* [SET PROBLEM] From the entries below, print exactly the span beginning with the line holding "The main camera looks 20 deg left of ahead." and ending with the line holding "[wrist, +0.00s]", endpoints included, and skip any pictures.

----------------

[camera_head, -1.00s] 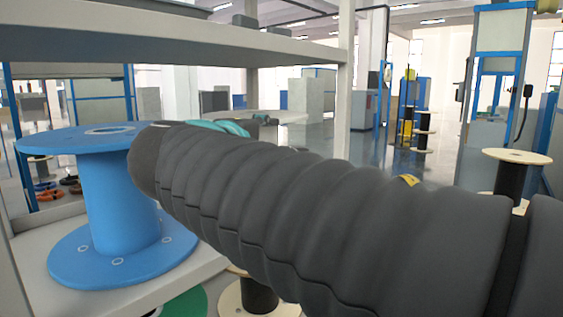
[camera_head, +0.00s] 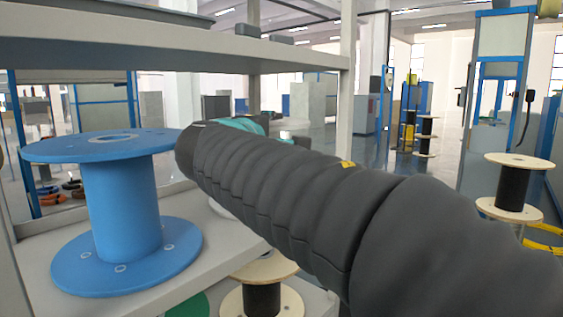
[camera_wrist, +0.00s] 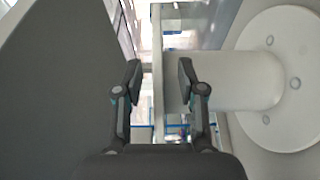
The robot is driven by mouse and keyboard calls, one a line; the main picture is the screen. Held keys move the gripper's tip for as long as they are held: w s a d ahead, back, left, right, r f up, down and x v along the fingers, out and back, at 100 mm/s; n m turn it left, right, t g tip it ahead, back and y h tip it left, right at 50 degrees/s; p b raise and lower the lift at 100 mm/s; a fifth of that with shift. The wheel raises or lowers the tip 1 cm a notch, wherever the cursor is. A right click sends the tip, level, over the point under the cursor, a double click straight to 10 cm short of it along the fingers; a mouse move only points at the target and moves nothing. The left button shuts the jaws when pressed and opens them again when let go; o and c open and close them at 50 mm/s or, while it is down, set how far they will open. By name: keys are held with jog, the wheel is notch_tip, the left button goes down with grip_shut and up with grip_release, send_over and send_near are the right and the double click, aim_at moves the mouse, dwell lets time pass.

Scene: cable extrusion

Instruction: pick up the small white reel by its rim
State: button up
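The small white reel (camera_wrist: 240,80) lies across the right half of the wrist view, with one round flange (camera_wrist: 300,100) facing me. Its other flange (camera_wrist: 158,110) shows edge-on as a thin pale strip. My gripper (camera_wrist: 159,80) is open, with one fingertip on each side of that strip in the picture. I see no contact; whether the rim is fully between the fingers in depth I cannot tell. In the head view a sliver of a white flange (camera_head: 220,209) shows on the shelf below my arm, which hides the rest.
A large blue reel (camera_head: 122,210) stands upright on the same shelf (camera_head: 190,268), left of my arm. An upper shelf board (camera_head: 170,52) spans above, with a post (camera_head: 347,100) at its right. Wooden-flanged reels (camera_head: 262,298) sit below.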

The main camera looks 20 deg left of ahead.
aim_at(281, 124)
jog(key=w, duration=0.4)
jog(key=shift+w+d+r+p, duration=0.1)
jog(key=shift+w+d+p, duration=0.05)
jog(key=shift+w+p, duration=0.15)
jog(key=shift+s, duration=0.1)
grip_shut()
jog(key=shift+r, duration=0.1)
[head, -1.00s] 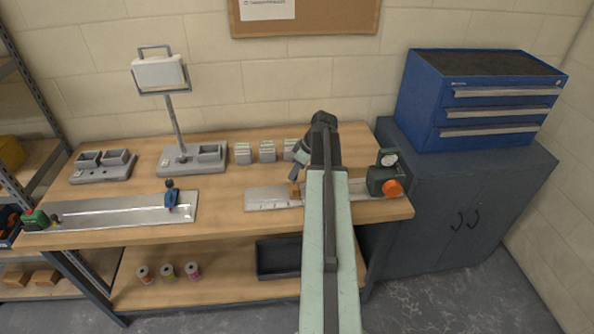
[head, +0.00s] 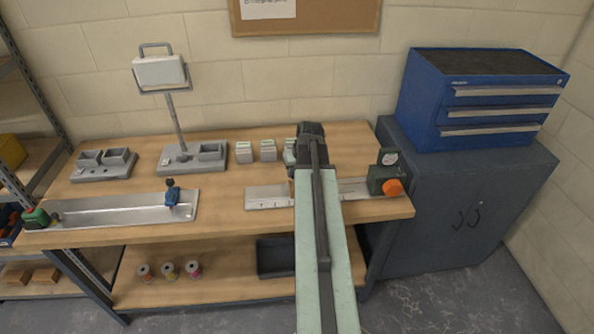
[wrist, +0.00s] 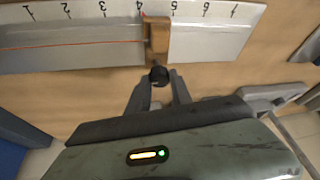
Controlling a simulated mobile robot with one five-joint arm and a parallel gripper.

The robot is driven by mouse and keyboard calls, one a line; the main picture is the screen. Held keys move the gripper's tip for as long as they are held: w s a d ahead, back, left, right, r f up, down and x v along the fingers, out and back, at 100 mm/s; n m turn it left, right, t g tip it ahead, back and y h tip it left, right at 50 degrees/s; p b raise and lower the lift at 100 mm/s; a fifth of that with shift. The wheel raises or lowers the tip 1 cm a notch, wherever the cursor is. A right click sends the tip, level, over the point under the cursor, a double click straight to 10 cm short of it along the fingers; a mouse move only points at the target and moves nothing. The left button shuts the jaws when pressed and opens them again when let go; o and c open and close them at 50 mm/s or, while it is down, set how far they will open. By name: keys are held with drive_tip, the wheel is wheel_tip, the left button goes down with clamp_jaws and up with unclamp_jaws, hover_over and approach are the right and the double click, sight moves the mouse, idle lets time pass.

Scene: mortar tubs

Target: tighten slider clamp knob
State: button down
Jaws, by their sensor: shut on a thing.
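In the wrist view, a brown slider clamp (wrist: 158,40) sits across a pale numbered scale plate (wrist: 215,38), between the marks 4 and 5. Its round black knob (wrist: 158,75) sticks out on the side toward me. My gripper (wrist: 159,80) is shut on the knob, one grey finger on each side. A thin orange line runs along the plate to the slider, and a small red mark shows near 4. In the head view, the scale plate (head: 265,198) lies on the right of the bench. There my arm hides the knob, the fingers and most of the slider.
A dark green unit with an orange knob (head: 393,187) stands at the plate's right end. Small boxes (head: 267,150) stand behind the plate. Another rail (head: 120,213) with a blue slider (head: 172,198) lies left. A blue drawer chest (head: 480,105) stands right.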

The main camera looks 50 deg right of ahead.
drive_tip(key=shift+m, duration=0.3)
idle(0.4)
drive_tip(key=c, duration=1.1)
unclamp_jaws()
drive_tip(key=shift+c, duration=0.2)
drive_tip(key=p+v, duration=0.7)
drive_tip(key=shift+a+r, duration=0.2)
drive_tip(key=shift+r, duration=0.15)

----------------

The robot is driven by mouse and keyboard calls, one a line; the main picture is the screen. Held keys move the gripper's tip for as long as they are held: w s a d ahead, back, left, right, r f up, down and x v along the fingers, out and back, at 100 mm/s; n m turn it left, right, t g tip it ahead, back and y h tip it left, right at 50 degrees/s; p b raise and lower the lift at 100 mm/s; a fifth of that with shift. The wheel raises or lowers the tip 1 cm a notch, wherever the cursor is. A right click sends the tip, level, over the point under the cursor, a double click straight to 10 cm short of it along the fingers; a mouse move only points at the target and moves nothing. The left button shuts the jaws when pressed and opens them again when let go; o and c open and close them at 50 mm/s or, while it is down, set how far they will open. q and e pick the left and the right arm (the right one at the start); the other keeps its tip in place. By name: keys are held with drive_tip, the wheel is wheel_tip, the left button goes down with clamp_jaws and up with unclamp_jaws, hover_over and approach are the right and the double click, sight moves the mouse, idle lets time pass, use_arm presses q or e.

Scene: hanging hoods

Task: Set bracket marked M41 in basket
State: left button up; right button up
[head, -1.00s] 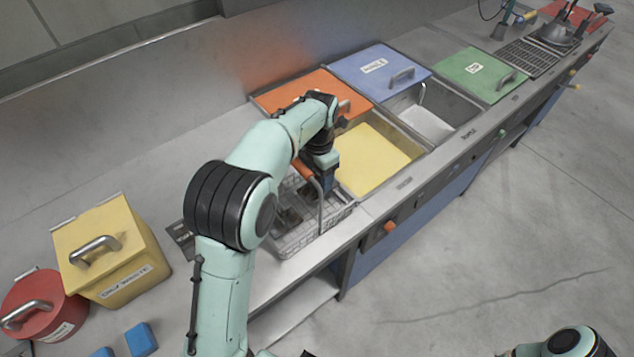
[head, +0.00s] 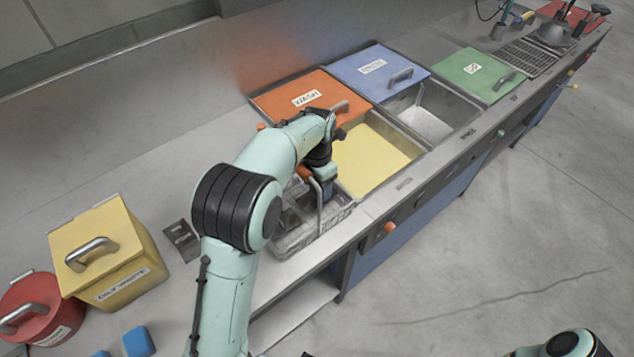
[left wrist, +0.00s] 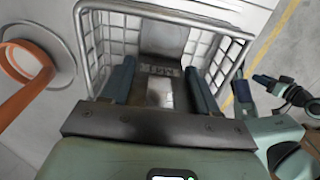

----------------

* [ANSWER IN FULL]
The main camera looks 20 deg left of ahead.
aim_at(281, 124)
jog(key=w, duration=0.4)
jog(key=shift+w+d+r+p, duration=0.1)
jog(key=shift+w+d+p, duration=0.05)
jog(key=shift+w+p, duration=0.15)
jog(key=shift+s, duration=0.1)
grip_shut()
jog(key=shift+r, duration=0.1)
[head, -1.00s] 
[head, +0.00s] 
[wrist, +0.00s] 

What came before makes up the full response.